» Problem
Please report every line from the material that contains the word "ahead".

>> Begin Collected material

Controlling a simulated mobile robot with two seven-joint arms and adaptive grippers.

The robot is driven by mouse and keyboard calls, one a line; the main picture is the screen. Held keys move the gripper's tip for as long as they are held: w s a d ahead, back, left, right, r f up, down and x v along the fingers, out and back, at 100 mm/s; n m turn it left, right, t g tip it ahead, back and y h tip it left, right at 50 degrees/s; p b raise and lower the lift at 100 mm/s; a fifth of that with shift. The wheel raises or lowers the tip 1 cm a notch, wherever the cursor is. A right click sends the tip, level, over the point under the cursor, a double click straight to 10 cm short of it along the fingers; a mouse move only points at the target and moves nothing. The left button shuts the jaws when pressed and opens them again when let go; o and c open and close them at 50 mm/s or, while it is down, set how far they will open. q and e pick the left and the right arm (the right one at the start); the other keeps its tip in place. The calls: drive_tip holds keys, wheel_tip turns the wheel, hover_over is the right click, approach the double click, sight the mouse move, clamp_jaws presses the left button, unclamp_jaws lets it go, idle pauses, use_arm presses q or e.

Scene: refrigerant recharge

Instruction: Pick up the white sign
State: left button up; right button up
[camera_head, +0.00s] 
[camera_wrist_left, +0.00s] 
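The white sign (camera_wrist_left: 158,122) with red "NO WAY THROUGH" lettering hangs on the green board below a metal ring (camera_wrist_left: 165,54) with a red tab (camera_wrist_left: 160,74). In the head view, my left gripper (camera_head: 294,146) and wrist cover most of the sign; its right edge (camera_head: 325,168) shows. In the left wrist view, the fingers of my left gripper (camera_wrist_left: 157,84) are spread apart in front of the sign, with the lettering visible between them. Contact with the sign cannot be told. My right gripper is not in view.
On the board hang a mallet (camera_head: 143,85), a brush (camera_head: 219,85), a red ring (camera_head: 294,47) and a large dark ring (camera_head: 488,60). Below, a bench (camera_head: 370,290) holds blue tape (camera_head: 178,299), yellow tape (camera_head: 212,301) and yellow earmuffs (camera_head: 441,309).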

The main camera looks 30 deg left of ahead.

>> End Collected material

» Solution for this exercise
The robot is driven by mouse and keyboard calls, one a line; the main picture is the screen. Held keys move the gripper's tip for as long as they are held: w s a d ahead, back, left, right, r f up, down and x v along the fingers, out and back, at 100 mm/s; n m turn it left, right, t g tip it ahead, back and y h tip it left, right at 50 degrees/s; p b raise and lower the lift at 100 mm/s; a fifth of that with shift. The wheel raises or lowers the tip 1 cm a notch, wherever the cursor is. A right click sends the tip, level, over the point under the cursor, a double click straight to 10 cm short of it along the fingers; a mouse move only points at the target and moves nothing. The left button shuts the jaws when pressed and opens them again when let go; o and c open and close them at 50 mm/s or, while it is down, set how far they will open. q and e pick the left and the right arm (the right one at the start); the other keeps its tip in place. The calls: drive_tip holds keys, wheel_tip turns the wheel, hover_over is the right click, approach the double click, sight the mouse move, clamp_jaws presses the left button, unclamp_jaws lets it go, idle pauses, use_arm presses q or e.
The main camera looks 30 deg left of ahead.

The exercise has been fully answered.